Following the official swearing in ceremony, Egypt’s first democratically elected President Mohamed Morsi gave his inaugural address at Cairo University as the country’s leader.
Crowds awaited the president outside the iconic university – the same hall American President Barack Obama spoke at in 2009 – where students’ exams were delayed due to the president’s visit.
A wide array of public representatives were among the audience, including members of the Supreme Council of the Armed Forces (SCAF), who relinquished much power over the country following Morsi’s oath.
Delegations from Sinai, including family chiefs, parliamentary figures, representative of the revolutionary youth, families of those killed in the revolution, Mohamed ElBaradei, former presidential candidate Amr Moussa and members from the lower and upper houses parliament were also present.
ElBaradei remains a strong name being floated for the prime minister position as his popularity soars as a moderate, unyielding freedom fighter.
Morsi started his speech by apologizing to the students whose exams had to be postponed, in an unprecedented gesture of respect.
He addressed the crowd stating his positions on major issues. He commended the military forces, calling them the nation’s “sword and armor.”
Activists saw the gesture to be a political move. He then thanked policemen, many of whom were accused of opening fire indiscriminately on protesters during the 18 days of protests and during clashes in the country over the past 8 months.
Morsi said he would bring back elected institutions, those elected by Egyptians, in a reference to the Egyptian parliament, which only two days before the final presidential run-off was ostensibly dissolved by the same Supreme Constitutional Court that Morsi delivered his oath to serve as president on Saturday.
He called on the military to go back to its job of securing the borders of the country after power was officially transferred to him.
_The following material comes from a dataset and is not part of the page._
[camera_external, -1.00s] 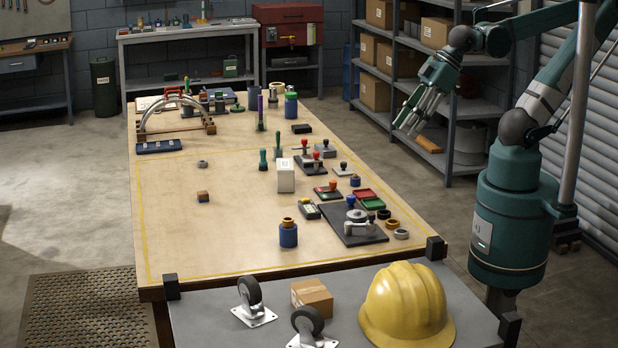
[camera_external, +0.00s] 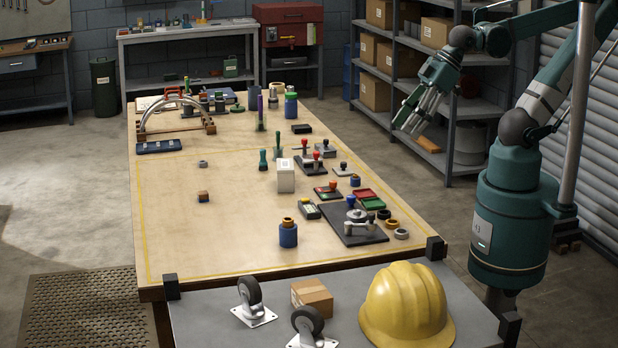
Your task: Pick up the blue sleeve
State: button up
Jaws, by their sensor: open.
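A blue cylinder (camera_external: 288,237) that looks like the blue sleeve stands upright near the front of the wooden table (camera_external: 200,250). A brass-coloured piece (camera_external: 288,222) sticks out of its top. A smaller blue round piece (camera_external: 355,182) stands farther back on the right, among other parts, so I cannot be sure which one is meant. My gripper (camera_external: 408,125) hangs in the air to the right of the table, far above and behind the blue cylinder. It is open, empty and points down to the left.
A dark plate with a metal fixture (camera_external: 353,235) lies right of the blue cylinder. A white box (camera_external: 285,177) and several stamp-like tools stand behind it. The table's left front is clear. A yellow helmet (camera_external: 405,305) sits on the front bench.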

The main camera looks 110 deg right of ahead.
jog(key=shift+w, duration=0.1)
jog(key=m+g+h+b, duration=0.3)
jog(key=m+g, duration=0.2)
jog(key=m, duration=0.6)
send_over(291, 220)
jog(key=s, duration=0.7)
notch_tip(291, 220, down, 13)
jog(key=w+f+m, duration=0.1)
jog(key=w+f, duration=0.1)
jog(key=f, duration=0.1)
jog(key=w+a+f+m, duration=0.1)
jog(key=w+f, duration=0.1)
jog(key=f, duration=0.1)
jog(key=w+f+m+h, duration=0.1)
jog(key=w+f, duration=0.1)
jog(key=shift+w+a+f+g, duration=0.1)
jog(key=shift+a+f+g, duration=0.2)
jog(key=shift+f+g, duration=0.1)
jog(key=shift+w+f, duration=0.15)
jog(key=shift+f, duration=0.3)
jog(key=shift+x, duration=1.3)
The Muslim Brotherhood, the group Morsi was a top member of before resigning in a gesture toward unity after his victory was made public last Sunday, had gone through a tense period with the military rulers of the country prior to the elections, when the joint power deal between the two fell asunder.
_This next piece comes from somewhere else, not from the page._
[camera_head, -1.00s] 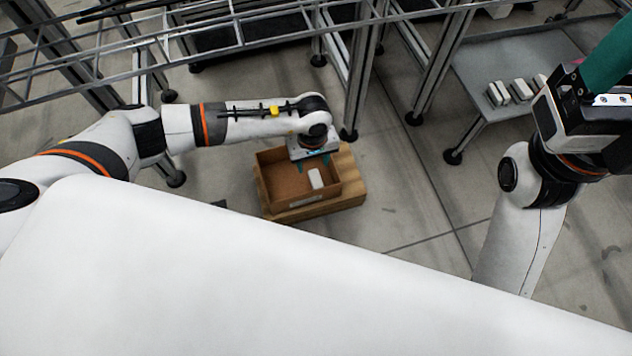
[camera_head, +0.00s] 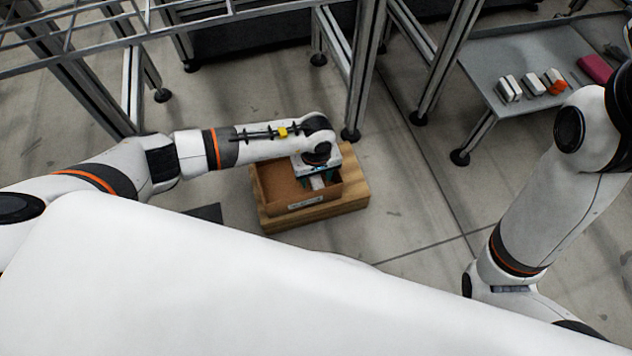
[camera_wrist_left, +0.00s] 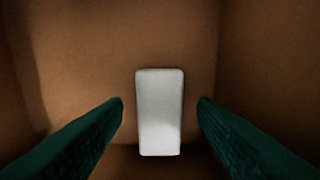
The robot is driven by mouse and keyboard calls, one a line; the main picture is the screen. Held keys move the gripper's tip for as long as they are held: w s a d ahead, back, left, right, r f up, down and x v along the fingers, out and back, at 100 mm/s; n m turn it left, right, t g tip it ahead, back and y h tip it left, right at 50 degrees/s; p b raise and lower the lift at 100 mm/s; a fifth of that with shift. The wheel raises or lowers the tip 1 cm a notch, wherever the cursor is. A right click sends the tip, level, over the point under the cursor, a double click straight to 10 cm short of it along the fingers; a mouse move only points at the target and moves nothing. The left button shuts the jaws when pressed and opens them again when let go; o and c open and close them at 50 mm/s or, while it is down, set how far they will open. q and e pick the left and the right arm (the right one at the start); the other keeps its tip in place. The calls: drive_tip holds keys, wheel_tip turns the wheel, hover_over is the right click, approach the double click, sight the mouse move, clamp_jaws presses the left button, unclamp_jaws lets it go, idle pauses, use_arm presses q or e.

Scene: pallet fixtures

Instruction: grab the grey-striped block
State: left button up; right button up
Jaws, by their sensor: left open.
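A pale grey-white block (camera_wrist_left: 160,112) stands out against the brown inside of an open cardboard box (camera_head: 275,204). No stripe can be made out on the face that shows. My left gripper (camera_wrist_left: 161,104) is open, with one teal finger on each side of the block and a gap to it on both sides. In the head view my left gripper (camera_head: 318,182) reaches down into the right part of the box, and the wrist hides most of the block. My right arm shows at the right, but its gripper is out of the picture.
Metal frame posts (camera_head: 362,75) stand close behind. A grey table (camera_head: 535,55) at the upper right bears several small blocks (camera_head: 533,84), one with orange, and a pink thing (camera_head: 595,68).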

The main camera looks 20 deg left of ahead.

The Brotherhood almost won a majority in the lower house and liberals and revolutionaries accused them of taking the rulers side when protesters were killed by the security forces.
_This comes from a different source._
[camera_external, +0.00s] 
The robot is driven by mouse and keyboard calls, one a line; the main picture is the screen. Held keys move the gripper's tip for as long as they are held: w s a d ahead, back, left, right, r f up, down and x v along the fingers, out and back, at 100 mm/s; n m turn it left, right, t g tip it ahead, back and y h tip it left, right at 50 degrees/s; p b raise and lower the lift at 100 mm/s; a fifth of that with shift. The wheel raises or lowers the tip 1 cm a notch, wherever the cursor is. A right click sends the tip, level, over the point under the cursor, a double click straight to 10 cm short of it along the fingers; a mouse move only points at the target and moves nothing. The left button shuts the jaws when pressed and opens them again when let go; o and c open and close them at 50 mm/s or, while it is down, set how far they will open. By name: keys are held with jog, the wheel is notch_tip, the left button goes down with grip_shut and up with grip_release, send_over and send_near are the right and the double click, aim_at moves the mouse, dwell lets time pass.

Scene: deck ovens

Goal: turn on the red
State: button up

He then went on to talk about regional issues.
“We don’t export the revolution,” he said, stirring accusations that he is attempting to reassure Saudi Arabia, Sudan and Bahrain and other regional powers that are currently fighting their own internal opposition and trying to shut the door on the Arab Spring.
“The Syrian bloodshed must end,” said the president, announcing solidarity with Syrian civilians as they face death on daily basis.
“We stand in solidarity with the Syrian people and we will take steps to stop the violence there,” he added.
Morsi also remembered Palestinians, renewing Egypt’s support to their cause. But he reiterated that Egypt would respect all its treaties that have been inked, in a move aimed at reassuring the United States and Israel that the 1979 Camp David peace treaty is safe.
Morsi also responded to shouts from the families of the dead that “their rights are a pledge he took upon himself.”
Morsi, the before in Tahrir Square, had said he was the leader of the revolution and that the demands for change that began on January 25, 2011, would not be forgotten. On Saturday, Morsi appeared to push this idea further, acknowledging his leadership, but humbling reminding Egyptians that he is their servant.